**Provided data:**
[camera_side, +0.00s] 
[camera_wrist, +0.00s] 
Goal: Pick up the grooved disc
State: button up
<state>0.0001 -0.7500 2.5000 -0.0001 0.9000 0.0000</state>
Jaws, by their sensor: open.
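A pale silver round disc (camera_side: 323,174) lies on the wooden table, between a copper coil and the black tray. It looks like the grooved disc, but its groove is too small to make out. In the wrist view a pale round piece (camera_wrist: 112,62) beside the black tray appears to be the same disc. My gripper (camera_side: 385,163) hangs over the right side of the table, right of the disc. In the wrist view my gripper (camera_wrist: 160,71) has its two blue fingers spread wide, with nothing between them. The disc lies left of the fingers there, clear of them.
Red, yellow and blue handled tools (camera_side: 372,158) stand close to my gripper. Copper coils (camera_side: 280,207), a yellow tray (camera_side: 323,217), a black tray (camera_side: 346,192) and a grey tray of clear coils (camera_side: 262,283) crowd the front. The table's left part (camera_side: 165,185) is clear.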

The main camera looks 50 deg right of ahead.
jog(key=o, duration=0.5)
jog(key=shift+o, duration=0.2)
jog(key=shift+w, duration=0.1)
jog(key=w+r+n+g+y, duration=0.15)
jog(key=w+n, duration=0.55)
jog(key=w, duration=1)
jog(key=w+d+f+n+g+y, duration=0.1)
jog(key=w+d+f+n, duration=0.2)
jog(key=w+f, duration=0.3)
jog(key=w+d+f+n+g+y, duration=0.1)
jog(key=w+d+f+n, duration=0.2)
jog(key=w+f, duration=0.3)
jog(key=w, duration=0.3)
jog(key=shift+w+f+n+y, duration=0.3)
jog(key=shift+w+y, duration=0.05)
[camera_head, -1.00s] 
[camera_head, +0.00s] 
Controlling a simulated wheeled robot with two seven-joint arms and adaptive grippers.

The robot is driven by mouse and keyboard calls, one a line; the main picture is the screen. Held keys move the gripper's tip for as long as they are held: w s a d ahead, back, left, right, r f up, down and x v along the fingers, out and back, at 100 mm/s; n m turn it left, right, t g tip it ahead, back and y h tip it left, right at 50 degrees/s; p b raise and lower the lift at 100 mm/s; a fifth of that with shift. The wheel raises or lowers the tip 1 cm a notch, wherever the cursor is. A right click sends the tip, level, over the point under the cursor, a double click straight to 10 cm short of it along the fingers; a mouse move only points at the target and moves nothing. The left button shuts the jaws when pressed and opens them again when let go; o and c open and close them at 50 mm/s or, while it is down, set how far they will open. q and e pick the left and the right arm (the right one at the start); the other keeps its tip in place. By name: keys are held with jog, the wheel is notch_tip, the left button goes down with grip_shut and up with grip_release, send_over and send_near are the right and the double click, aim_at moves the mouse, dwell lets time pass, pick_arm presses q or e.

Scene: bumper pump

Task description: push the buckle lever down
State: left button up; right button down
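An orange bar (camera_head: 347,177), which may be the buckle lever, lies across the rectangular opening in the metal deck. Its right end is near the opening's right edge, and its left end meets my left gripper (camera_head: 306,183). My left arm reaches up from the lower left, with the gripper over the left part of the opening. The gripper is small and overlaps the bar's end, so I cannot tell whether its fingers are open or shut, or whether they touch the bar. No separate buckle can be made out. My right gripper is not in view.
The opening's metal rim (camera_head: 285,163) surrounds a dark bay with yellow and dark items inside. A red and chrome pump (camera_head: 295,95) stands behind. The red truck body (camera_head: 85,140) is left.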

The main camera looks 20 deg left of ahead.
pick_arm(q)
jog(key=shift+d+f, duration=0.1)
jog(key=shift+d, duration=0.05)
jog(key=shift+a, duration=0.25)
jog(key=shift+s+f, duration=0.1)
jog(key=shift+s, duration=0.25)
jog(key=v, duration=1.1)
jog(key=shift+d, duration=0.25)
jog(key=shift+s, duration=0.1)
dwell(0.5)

**Task directions:** Write out the records exactly, starting at the first line and stopping after the line that contains "[camera_head, -1.00s]".

**Exercise result:**
[camera_side, +0.00s] 
[camera_wrist, +0.00s] 
Goal: Pick up the grooved disc
State: button up
<state>0.0001 -0.7500 2.5000 -0.0001 0.9000 0.0000</state>
Jaws, by their sensor: open.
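A pale silver round disc (camera_side: 323,174) lies on the wooden table, between a copper coil and the black tray. It looks like the grooved disc, but its groove is too small to make out. In the wrist view a pale round piece (camera_wrist: 112,62) beside the black tray appears to be the same disc. My gripper (camera_side: 385,163) hangs over the right side of the table, right of the disc. In the wrist view my gripper (camera_wrist: 160,71) has its two blue fingers spread wide, with nothing between them. The disc lies left of the fingers there, clear of them.
Red, yellow and blue handled tools (camera_side: 372,158) stand close to my gripper. Copper coils (camera_side: 280,207), a yellow tray (camera_side: 323,217), a black tray (camera_side: 346,192) and a grey tray of clear coils (camera_side: 262,283) crowd the front. The table's left part (camera_side: 165,185) is clear.

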The main camera looks 50 deg right of ahead.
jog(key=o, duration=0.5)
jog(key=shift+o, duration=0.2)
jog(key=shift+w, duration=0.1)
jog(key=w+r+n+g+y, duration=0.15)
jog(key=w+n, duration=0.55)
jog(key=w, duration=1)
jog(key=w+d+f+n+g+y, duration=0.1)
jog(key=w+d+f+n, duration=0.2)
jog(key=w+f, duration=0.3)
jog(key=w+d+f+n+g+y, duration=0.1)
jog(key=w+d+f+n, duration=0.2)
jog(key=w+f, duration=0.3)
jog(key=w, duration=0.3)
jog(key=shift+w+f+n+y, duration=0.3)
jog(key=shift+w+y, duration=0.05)
[camera_head, -1.00s] 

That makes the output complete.